Task statement
Give only the number of lines where "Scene" occurs.

[Data extracted from a collection]
----

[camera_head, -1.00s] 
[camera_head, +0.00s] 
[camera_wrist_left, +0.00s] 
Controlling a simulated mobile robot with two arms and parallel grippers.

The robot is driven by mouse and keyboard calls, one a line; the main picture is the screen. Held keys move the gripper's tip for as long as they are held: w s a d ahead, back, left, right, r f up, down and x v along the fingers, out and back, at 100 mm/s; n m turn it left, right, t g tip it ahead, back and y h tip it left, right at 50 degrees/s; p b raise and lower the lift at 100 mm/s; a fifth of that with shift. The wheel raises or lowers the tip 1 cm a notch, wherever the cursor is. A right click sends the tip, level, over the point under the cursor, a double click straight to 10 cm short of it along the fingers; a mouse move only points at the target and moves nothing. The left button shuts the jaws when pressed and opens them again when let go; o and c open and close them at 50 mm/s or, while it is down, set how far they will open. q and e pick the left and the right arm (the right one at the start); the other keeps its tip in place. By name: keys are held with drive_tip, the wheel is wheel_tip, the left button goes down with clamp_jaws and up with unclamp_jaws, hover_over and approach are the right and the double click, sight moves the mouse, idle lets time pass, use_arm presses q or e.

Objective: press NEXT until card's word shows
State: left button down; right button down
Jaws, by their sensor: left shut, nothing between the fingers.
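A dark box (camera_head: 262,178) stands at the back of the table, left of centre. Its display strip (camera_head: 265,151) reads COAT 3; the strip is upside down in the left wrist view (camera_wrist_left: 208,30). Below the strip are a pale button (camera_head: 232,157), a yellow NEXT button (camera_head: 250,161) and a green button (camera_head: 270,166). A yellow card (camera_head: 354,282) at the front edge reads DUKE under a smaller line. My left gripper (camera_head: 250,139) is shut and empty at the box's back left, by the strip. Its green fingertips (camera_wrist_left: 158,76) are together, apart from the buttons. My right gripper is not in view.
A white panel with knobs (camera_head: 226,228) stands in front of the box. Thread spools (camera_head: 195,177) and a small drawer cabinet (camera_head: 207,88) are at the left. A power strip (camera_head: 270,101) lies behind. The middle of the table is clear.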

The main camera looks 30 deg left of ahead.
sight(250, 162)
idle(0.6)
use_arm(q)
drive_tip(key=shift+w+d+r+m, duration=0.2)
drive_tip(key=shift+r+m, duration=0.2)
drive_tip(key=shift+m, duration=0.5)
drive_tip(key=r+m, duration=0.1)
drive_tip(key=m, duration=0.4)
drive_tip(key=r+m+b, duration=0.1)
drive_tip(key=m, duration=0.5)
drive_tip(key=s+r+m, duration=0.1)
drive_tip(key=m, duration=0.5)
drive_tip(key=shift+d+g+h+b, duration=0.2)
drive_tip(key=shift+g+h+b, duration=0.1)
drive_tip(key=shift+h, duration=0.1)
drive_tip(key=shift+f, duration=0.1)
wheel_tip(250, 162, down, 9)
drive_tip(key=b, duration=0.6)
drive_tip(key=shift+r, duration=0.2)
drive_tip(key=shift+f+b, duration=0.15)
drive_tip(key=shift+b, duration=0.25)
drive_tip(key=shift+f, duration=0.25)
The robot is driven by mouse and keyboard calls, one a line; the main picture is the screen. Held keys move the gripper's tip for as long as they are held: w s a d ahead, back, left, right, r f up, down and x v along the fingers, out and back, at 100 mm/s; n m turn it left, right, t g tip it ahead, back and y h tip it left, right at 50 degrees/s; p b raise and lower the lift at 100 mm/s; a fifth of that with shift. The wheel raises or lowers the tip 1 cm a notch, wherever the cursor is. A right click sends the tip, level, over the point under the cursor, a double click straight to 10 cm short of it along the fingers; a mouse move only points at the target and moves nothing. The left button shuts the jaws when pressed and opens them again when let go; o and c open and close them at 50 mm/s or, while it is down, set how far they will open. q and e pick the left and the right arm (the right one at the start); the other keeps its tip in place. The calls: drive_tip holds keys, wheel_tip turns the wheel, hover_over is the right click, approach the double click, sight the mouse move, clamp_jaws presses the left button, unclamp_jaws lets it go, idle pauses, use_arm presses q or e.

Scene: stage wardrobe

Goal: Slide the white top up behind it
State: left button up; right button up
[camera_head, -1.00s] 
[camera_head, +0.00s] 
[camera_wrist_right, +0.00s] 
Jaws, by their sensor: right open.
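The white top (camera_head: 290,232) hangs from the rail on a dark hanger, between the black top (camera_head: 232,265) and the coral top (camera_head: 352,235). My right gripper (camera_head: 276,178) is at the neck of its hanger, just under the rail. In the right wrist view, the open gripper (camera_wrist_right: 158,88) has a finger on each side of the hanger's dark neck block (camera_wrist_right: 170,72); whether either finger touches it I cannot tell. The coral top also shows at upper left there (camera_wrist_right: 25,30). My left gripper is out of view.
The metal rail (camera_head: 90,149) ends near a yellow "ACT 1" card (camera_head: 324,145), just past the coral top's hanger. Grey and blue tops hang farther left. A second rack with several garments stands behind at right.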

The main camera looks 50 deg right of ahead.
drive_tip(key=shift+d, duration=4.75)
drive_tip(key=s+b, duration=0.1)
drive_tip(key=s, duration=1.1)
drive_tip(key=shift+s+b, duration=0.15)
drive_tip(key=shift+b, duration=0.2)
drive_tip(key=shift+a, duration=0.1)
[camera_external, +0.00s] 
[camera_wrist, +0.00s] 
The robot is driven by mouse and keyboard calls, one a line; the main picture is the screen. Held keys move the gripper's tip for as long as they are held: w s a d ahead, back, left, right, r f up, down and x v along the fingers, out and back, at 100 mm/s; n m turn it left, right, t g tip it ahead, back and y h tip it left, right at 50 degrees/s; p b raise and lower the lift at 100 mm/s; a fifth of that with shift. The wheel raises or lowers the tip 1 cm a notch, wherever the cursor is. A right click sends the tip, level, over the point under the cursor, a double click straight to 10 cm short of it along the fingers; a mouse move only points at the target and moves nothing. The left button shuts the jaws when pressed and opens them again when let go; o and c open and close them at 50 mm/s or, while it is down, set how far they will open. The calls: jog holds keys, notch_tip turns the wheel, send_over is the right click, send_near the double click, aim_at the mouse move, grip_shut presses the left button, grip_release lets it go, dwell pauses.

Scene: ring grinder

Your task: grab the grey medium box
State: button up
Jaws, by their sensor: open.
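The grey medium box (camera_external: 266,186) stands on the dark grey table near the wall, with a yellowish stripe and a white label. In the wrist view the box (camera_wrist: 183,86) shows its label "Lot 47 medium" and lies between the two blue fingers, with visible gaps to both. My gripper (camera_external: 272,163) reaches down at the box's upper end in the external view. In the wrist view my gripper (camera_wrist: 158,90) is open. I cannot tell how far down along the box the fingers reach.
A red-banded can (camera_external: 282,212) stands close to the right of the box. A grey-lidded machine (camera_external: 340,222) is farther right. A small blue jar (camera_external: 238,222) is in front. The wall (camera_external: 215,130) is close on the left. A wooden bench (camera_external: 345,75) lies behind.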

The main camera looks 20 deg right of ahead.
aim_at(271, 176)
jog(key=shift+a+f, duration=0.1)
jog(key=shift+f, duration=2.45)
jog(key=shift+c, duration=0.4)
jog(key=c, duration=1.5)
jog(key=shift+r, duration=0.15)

----

Problem solution
2